GIVEN DATA>
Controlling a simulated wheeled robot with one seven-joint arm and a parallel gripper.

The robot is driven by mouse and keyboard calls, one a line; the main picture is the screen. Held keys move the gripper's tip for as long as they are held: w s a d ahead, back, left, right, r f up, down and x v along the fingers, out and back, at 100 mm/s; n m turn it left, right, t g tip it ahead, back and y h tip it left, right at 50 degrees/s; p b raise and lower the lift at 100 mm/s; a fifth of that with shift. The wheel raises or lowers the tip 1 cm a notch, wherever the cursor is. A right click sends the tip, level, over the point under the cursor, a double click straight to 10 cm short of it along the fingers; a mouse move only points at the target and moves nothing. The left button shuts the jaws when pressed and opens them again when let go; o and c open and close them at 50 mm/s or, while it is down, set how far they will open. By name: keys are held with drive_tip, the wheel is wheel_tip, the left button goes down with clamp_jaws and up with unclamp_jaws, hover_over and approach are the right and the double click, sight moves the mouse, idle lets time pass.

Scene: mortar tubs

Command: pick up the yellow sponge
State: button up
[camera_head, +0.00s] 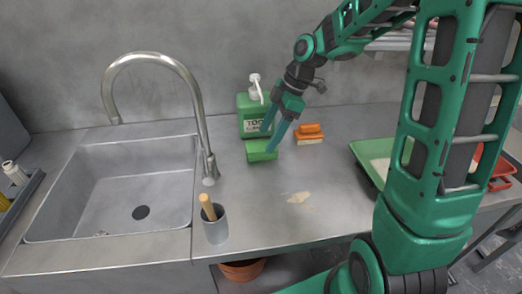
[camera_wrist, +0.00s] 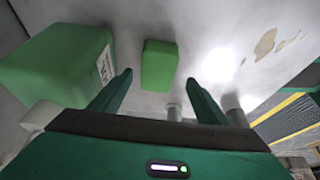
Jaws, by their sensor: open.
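No clearly yellow sponge shows near my gripper (camera_head: 267,140). A small green block (camera_head: 256,153), perhaps a sponge, lies on the steel counter in front of a green pump bottle (camera_head: 254,121). My gripper is open above the block, fingers pointing down. In the wrist view the green block (camera_wrist: 159,62) shows between and beyond the two fingertips, apart from both. The green bottle (camera_wrist: 62,68) is close to the left finger. A small yellow item (camera_head: 4,203) is cut off at the far left edge; I cannot tell what it is.
A grey cup (camera_head: 216,228) with a wooden handle stands at the counter's front, beside the sink (camera_head: 100,215) and tall faucet (camera_head: 205,130). A green tub (camera_head: 367,165) is at the right. The middle counter is mostly clear.

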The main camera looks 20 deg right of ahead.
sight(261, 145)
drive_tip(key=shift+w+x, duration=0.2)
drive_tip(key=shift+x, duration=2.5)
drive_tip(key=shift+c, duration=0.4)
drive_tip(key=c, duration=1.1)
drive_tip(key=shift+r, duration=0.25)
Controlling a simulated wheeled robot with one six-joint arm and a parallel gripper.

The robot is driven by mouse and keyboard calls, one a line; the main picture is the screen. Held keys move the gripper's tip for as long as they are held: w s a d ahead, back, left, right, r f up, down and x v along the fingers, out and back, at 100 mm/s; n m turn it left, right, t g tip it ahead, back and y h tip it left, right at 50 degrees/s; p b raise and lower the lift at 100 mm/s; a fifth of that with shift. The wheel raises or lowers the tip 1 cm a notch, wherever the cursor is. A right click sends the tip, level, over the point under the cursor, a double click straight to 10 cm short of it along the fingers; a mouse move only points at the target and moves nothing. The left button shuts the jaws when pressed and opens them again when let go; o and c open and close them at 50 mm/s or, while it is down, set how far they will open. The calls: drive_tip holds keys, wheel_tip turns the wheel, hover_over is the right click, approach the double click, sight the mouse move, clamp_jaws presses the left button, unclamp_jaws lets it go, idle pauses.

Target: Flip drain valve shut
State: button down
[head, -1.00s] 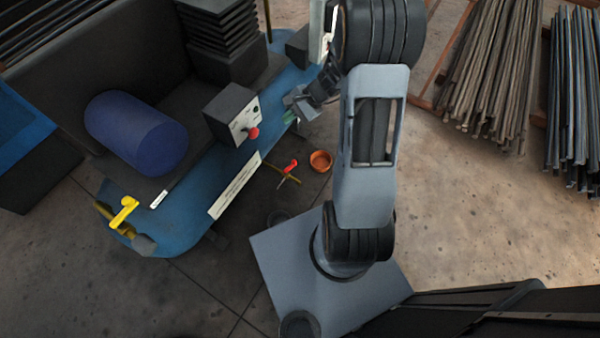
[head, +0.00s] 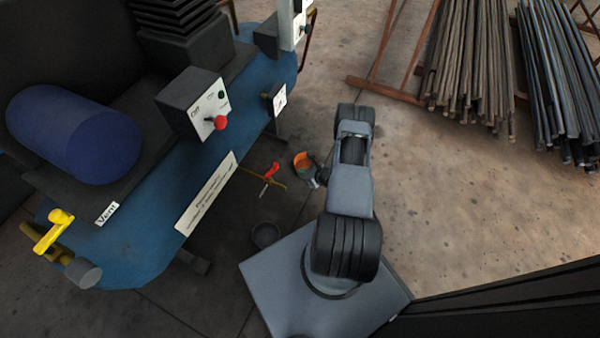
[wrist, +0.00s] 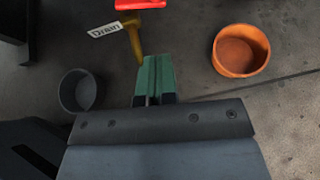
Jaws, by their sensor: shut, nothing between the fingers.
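The drain valve has a red handle (head: 270,171) on a thin brass pipe below the blue tank, low near the floor. In the wrist view the red handle (wrist: 140,4) is cut off by the top edge, with the brass pipe (wrist: 134,38) and a white "Drain" tag (wrist: 104,29) beneath it. My gripper (wrist: 155,75) has green fingertips, shut and empty. In the picture they lie just below the brass pipe's end; I cannot tell whether they touch it. In the head view my gripper is mostly hidden behind my arm, to the right of the valve.
An orange pot (wrist: 240,52) stands right of my fingers and a grey pot (wrist: 77,90) left. The blue tank (head: 150,235) carries a yellow vent valve (head: 52,230) and a control box (head: 195,103) with a red button. Pipe bundles (head: 480,65) lie on the right; the floor between is clear.

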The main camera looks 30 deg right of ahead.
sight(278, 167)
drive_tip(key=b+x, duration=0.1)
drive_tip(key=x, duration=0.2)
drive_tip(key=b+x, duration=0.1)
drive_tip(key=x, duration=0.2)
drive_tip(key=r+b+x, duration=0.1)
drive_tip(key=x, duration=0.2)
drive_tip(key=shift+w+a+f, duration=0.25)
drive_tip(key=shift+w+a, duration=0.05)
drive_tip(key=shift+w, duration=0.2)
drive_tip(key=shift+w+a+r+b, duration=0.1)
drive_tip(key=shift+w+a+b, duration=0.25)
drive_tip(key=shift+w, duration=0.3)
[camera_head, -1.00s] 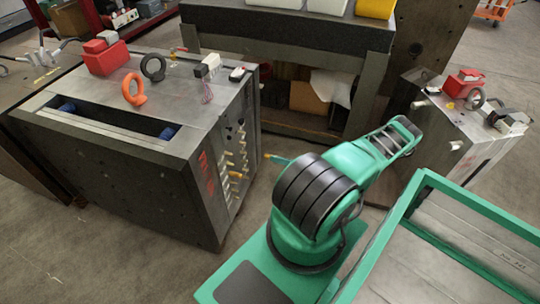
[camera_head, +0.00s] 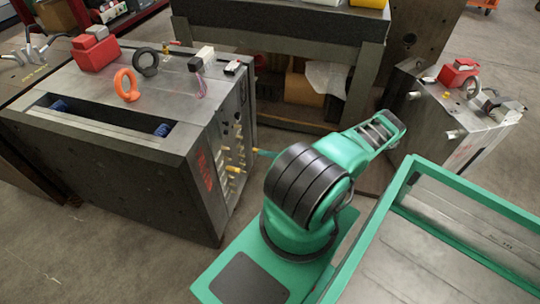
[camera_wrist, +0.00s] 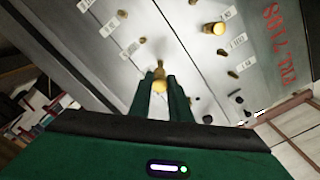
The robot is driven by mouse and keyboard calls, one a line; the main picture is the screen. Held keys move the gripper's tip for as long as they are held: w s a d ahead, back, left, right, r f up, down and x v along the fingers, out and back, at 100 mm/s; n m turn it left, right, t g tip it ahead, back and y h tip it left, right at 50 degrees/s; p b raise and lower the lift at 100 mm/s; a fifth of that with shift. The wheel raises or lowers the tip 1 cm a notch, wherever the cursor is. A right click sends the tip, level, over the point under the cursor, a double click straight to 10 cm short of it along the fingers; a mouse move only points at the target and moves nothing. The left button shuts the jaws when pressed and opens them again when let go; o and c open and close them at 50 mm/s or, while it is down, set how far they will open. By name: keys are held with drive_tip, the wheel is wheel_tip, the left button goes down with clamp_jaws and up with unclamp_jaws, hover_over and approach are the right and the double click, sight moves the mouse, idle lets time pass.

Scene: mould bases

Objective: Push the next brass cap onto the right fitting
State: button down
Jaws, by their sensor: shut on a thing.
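My gripper (camera_wrist: 162,104) is shut on a brass cap (camera_wrist: 159,86). The cap faces the pale side face of the mould base. A slim brass fitting (camera_wrist: 159,66) shows just beyond the cap in the wrist view; I cannot tell whether they touch. Another brass cap (camera_wrist: 218,28) sits on the face to the upper right.
More small fittings and dark holes lie to the right of my gripper, such as one dark fitting (camera_wrist: 222,52). An orange lifting ring (camera_head: 127,85) and a red block (camera_head: 96,52) stand on the mould base. A second mould base (camera_head: 462,135) stands at right.

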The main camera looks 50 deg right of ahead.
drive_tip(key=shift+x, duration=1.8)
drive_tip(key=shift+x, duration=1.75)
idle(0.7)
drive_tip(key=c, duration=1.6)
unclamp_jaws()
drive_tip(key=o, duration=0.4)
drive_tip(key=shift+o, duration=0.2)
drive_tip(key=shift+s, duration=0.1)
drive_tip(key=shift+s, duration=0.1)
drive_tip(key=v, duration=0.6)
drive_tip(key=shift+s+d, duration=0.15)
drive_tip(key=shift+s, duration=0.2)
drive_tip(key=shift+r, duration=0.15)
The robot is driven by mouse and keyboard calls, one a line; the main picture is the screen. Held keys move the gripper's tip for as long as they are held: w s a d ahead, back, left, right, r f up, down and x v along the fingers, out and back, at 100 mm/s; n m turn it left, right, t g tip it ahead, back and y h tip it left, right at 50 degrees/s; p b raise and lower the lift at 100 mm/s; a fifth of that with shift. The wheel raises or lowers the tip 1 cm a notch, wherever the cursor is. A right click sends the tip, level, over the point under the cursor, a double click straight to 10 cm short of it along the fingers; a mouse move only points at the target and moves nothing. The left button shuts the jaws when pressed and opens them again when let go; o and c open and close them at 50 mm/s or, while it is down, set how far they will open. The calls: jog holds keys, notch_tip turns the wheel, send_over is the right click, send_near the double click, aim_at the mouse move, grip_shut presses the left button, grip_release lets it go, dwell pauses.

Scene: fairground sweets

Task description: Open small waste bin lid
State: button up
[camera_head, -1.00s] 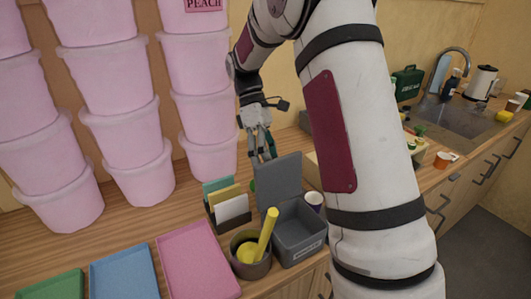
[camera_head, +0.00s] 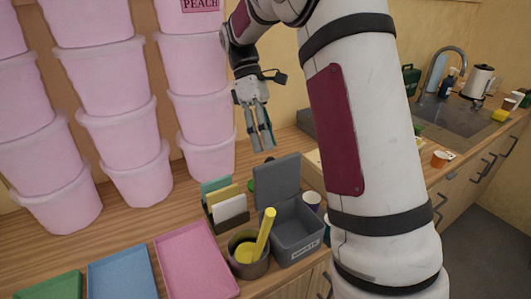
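The small waste bin (camera_head: 297,238) is a grey box with a label on its front, standing on the wooden counter near the front edge. Its grey lid (camera_head: 277,187) stands upright at the back, so the bin is open and its inside shows. My gripper (camera_head: 262,143) hangs above and behind the lid, to its upper left, with its fingers pointing down. It is clear of the lid. Two fingers show with a narrow gap between them and nothing visible in it.
A pot with a yellow scoop (camera_head: 264,233) stands left of the bin, beside a card holder (camera_head: 227,211). Pink tubs (camera_head: 208,160) are stacked at the left. Trays (camera_head: 196,262) lie in front. A paper cup (camera_head: 311,200) stands right of the bin. My arm hides part of the counter.

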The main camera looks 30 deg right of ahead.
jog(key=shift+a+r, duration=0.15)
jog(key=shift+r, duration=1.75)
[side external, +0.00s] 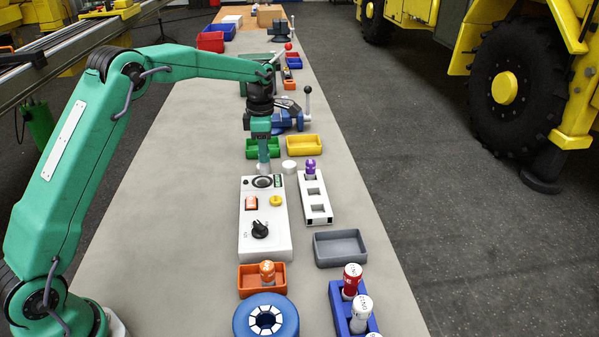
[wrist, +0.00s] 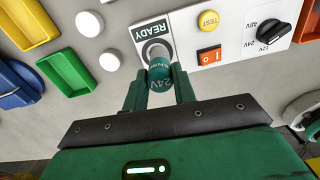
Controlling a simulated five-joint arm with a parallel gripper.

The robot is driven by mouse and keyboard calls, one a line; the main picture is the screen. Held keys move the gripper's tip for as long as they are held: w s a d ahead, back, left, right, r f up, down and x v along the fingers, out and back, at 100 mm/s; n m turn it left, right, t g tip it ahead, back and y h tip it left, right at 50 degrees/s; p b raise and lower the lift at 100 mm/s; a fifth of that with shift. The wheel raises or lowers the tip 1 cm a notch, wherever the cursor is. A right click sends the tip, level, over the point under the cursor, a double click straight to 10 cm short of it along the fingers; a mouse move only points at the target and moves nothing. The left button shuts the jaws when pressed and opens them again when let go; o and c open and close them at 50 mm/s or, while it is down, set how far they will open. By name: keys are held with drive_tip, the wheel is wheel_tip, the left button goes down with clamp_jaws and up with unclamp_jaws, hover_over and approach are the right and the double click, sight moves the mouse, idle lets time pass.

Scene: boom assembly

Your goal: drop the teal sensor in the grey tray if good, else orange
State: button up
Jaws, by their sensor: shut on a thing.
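The teal sensor (wrist: 160,74), marked 24V, is held between the two fingers of my gripper (wrist: 160,92) in the wrist view. Its far end overlaps the round dark socket (wrist: 154,46) of the white tester (wrist: 222,52); I cannot tell whether it is seated in it. The tester's display (wrist: 151,28) reads READY. In the side view my gripper (side external: 263,165) points down at the far end of the tester. The grey tray (side external: 340,248) is empty, right of the tester's near end. The orange tray (side external: 249,281) holds an orange sensor (side external: 267,272).
A white rack (side external: 314,203) with a purple sensor (side external: 310,168) stands right of the tester. Green (side external: 263,153) and yellow (side external: 304,145) trays lie beyond. A blue rack (side external: 341,310) with red and white sensors and a round blue part (side external: 244,321) are near. The table's left side is bare.

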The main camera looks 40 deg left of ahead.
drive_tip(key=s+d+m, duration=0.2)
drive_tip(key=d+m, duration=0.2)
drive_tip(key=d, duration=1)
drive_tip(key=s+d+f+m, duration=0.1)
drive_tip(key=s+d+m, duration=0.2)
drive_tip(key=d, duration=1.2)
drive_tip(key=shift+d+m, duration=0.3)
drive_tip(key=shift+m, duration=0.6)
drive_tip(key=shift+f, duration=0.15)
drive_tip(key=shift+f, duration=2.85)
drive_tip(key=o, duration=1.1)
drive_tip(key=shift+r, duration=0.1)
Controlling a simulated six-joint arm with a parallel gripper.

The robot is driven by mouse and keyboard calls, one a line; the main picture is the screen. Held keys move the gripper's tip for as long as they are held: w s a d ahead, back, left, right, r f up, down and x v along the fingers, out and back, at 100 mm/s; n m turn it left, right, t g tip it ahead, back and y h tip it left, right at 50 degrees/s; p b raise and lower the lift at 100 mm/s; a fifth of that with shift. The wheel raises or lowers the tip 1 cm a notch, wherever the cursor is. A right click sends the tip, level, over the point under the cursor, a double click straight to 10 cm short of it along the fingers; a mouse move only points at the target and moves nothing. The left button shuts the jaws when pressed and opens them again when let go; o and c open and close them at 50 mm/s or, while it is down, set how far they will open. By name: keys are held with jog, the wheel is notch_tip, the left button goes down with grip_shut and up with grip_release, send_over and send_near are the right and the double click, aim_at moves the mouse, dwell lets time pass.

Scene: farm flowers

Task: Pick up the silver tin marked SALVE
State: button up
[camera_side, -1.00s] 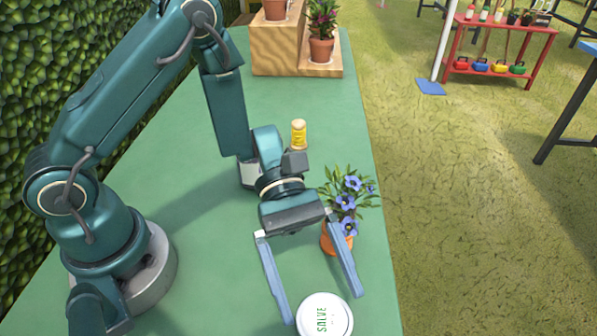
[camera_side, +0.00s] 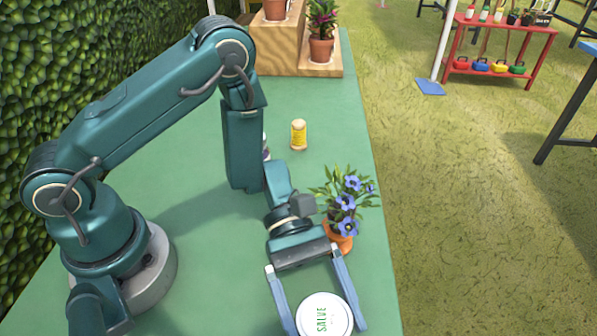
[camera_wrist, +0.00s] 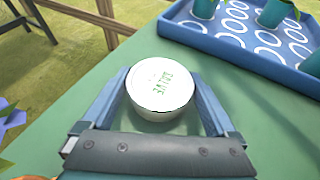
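The silver tin marked SALVE (camera_side: 324,315) is round, with a white lid and green letters, at the bottom of the side view on the green table. The wrist view shows it (camera_wrist: 161,88) upright between my fingers. My gripper (camera_side: 325,318) is open, its two blue-grey fingers on either side of the tin. In the wrist view my gripper (camera_wrist: 161,105) seems to have a small gap at the right finger; I cannot tell whether the left finger touches the tin.
A potted purple-flowered plant (camera_side: 345,208) stands close beside my gripper. A yellow-labelled container (camera_side: 298,135) stands further back on the table (camera_side: 320,100). A blue tray (camera_wrist: 236,45) with pots lies beyond the tin in the wrist view.

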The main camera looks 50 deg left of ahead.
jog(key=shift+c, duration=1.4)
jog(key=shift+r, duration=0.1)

DO THIS>
Find out how many lines in the listing contain the string "Scene". Give the number alone.

IN RESPONSE>
5